How Pervasive Is ‘Sanctuary City’ Problem? Cooperation Is News
Federal immigration official believes it's now necessary to trumpet previously unremarkable fact of local jail cooperation
Not long ago, the decision by a local Virginia jail administrative board to continue alerting federal immigration authorities when it was going to release illegal immigrants would have been utterly unremarkable.
In 2018, it qualifies as news.
Immigration and Customs Enforcement (ICE) officials felt compelled this week to trumpet the 7-3 vote by the Albemarle-Charlottesville Regional Jail (ACRJ) Board. Russell Hott, director of the ICE Enforcement and Removal Operations Washington field office, praised the vote.
“Plain and simple, the Albemarle-Charlottesville Regional Jail Board’s decision is in the interest [of] public safety,” Hott said in a statement. “Notification to ICE prior to a criminal alien’s release presents the lowest possible risk to our local neighborhoods and communities and their residents.”
Ira Mehlman, a spokesman for the Federation for American Immigration Reform (FAIR), told LifeZette a vote to cooperate with ICE should not rise to the level of a news release by a federal agency. But he added that it is understandable why it did.
“It is sort of indicative of how politicized this has become that this is a ‘Wow, they’re doing this.'”
“It is sort of indicative of how politicized this has become that this is a ‘Wow, they’re doing this,'” he said. “It shows you how far, in particular, the Democratic Party has gone.”
Under the policy, whenever ICE has alerted the jail that it wants to take custody of an illegal immigrant who is behind bars, local officials inform the federal agency when that inmate is within 48 hours of his release date.
With the rise of “sanctuary” policies across the country, scores of cities and counties do not extend ICE that courtesy.
Mehlman, whose organization favors stricter immigration enforcement, noted that it would be unthinkable for a law enforcement agency to refuse requests from another law enforcement agency in any other context.
“Police departments cooperate with each other when they get requests for help,” he said. “It should be a no-brainer.”
The number of illegal immigrants with so-called detainers from ICE is small, about four a month, on average. But the decision on Thursday to continue cooperating was not without controversy. The Daily Progress reported that the Legal Aid Justice Center (LAJC) urged the jail board to stop notifying ICE.

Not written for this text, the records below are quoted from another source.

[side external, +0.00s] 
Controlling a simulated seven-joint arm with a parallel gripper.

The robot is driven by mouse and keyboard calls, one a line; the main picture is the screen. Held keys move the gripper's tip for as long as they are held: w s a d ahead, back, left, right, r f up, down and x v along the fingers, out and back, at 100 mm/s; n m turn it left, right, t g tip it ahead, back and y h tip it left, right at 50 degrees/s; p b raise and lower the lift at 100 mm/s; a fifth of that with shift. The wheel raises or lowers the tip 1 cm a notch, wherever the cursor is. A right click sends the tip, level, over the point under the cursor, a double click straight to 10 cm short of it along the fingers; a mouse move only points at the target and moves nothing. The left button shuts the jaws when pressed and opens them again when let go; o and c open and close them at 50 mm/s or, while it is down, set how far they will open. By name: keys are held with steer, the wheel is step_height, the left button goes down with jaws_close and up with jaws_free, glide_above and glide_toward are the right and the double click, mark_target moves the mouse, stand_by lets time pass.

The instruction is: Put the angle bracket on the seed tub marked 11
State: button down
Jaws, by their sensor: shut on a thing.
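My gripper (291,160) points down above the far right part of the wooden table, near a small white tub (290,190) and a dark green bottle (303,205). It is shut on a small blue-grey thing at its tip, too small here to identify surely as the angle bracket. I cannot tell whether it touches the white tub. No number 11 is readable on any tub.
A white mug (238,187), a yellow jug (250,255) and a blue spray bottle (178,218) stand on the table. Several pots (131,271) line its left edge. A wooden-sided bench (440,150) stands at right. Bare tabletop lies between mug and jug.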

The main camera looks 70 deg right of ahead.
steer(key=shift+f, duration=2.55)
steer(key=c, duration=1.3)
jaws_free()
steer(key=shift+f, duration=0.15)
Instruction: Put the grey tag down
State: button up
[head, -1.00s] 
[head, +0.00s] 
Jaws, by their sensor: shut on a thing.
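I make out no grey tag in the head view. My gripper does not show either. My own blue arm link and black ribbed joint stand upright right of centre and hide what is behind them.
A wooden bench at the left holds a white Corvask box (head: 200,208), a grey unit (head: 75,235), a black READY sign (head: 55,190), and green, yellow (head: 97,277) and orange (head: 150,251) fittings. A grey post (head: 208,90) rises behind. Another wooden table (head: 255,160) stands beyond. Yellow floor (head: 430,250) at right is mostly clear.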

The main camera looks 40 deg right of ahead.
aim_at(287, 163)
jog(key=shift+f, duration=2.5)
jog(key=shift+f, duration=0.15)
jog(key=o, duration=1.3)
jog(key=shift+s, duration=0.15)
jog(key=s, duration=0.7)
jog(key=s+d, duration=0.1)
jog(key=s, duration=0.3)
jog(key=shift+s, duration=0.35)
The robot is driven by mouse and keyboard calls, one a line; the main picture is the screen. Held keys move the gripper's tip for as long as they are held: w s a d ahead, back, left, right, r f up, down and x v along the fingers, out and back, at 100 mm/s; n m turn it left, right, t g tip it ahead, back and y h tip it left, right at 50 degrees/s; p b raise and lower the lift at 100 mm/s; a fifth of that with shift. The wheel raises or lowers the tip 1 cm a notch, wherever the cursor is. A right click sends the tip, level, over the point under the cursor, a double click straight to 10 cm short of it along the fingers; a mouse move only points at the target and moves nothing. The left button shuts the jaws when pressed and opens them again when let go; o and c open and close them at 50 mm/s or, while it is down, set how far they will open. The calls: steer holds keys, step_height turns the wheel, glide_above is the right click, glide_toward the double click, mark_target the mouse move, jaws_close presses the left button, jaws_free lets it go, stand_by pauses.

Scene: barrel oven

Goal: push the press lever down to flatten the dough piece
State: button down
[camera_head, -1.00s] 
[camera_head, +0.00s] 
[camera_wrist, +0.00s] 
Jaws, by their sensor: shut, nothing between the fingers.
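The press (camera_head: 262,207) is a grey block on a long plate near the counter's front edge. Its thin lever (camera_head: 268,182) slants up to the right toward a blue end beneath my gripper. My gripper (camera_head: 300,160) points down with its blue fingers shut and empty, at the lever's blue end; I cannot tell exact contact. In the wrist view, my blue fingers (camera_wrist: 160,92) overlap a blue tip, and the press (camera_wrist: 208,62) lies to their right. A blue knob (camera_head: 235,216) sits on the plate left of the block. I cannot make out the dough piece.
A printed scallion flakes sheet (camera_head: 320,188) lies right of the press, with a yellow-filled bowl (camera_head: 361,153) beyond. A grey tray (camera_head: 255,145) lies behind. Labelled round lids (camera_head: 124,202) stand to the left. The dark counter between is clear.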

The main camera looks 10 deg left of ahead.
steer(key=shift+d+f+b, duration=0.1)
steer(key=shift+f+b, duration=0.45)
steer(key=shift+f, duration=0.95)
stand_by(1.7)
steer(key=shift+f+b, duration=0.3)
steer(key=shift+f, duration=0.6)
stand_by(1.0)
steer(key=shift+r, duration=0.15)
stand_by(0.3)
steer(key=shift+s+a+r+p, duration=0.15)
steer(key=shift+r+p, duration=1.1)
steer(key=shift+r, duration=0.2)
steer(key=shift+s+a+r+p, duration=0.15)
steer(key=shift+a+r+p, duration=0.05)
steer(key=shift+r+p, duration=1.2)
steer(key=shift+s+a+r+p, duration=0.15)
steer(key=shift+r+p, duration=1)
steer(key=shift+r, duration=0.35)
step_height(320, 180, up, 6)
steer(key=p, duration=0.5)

The paper quoted the center’s Tanishka Cruz complaining that President Donald Trump reversed his predecessor’s policy of limiting deportations mostly to illegal immigrants who had been convicted of serious crimes.
“Folks [are] being picked up on things as minor as driving without a license or failure to pay child support,” she said, according to the paper.
Steve Salvi, founder of the Ohio Jobs and Justice PAC (OJJPAC), said Attorney General Jeff Sessions recently sent a new round of letters warning cities and counties with “sanctuary” policies they risked losing federal grants if they did not come into compliance with a federal law that prohibits state and local governments from preventing public employees from communicating with ICE.
“That might have encouraged Charlottesville to take that step,” Salvi said.
Salvi, who tracks cities and counties with sanctuary policies, said the number stood at 515 by his latest count. Despite Trump’s vow to crack down on sanctuary cities, Salvi said that number grew during the president’s first year in office, albeit at a slower rate.
The Justice Department, which warned another group of jurisdictions over the summer, so far has focused on large cities and counties. Salvi said the department should send some letters to smaller jurisdictions as well.
Failing to follow through on sanctions has undermined whatever deterrent the administration’s sanctuary city stance might have had, Salvi said.
“After no city actually got funds cut, they were encouraged to continue,” he said.